On this basis, I hope my noble friend might be reassured. We do not consider it necessary or appropriate to delay the commencement of other important Bill measures that are designed to ensure children in relevant settings are protected. We are confident in the existing legal framework and hope that we have provided the necessary reassurances and statements here today to reassure him. I hope, given my responses, that noble Lords would feel able to not press their amendments.
I thank my noble friend for that very full response to Amendment 505C. I am not a lawyer, so I cannot say at this stage whether I accept the reassurance. I would like the opportunity to discuss it with her before Report, perhaps with some legal support on those points. She and her team have clearly gone into it deeply, and I appreciate that.
In closing, my noble friend talked about the extent to which this Bill has been subjected to scrutiny in Committee. I have been here 22 years now, and do not remember any Bill having had 12 days in Committee. I checked and we started this Committee on 20 May, fully four months ago, so I do not think anybody can say it has not had proper scrutiny. I would just like to draw an analogy. My noble friend mentioned earlier that she ran a 10K at the weekend, I imagine that must have felt like a walk in the park compared to steering this Bill through. I thank her and her other ministerial colleagues and Whips for the way in which they have approached it.
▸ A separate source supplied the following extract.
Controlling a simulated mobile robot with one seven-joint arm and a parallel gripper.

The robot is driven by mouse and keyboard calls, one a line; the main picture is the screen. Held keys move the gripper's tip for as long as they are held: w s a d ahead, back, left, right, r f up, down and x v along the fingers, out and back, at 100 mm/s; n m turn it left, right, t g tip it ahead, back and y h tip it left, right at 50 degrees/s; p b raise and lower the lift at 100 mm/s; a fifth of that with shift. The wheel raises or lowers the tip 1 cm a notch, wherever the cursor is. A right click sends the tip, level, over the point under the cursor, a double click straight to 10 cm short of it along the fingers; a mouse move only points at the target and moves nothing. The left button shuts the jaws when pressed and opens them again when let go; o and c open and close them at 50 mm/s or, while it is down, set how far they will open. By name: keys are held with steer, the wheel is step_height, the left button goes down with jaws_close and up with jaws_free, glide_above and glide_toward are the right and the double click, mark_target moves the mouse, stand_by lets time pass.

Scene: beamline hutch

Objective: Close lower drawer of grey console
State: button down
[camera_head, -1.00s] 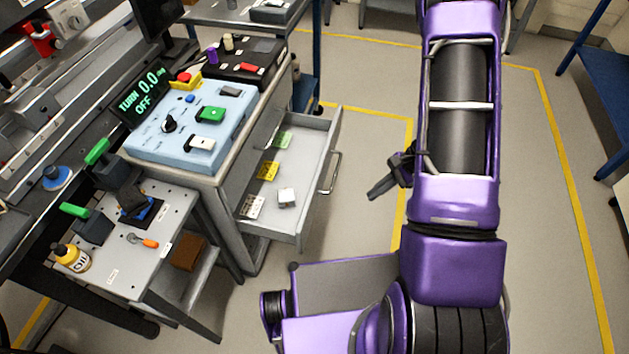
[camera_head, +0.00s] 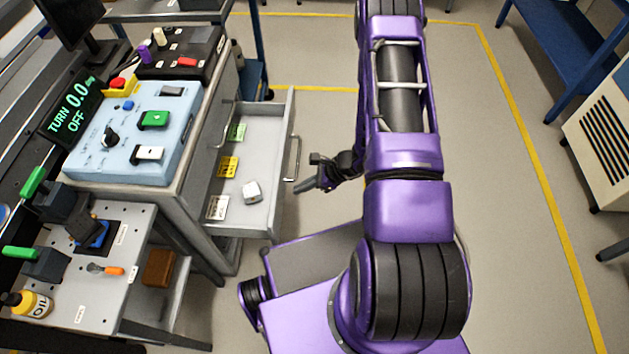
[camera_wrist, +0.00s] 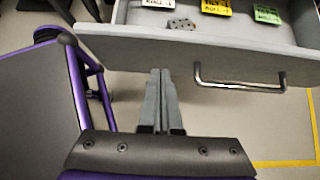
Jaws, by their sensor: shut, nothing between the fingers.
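The grey console (camera_head: 195,205) stands at the left with its lower drawer (camera_head: 262,205) pulled out to the right. My gripper (camera_head: 300,187) is shut and empty, just right of the drawer front. In the wrist view, my gripper (camera_wrist: 160,75) points at the drawer front (camera_wrist: 180,50), left of the handle (camera_wrist: 240,84). I cannot tell whether the fingertips touch the panel.
A blue control box (camera_head: 135,130) sits on top of the console. A side table (camera_head: 100,250) with a yellow bottle (camera_head: 32,304) and green-handled items stands at the front left. Open floor (camera_head: 500,230) lies to the right, with a beige cabinet (camera_head: 602,140) beyond.

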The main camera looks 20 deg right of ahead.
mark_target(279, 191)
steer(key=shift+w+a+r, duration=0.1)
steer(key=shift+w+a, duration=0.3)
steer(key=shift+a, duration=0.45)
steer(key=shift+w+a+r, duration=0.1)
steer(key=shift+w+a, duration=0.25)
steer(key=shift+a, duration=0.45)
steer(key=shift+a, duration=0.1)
I am more than happy to meet my noble friend and to bring those legal minds with me that I hope will enable him to be reassured. Given that this is the last group that I will be responding to today, I also thank him for what he has said about this Committee stage. It has been lengthy, but usually carried out in a respectful, amicable and constructive way. For that, I particularly thank the opposition Front Benches and, obviously, my excellent Whip and co-responder my noble friend Lady Blake. I agree with my noble friend that I do not think anybody could say that we have not done our jobs as legislators in this place in well and truly giving this a good going over, and I thank all those who have been involved in that.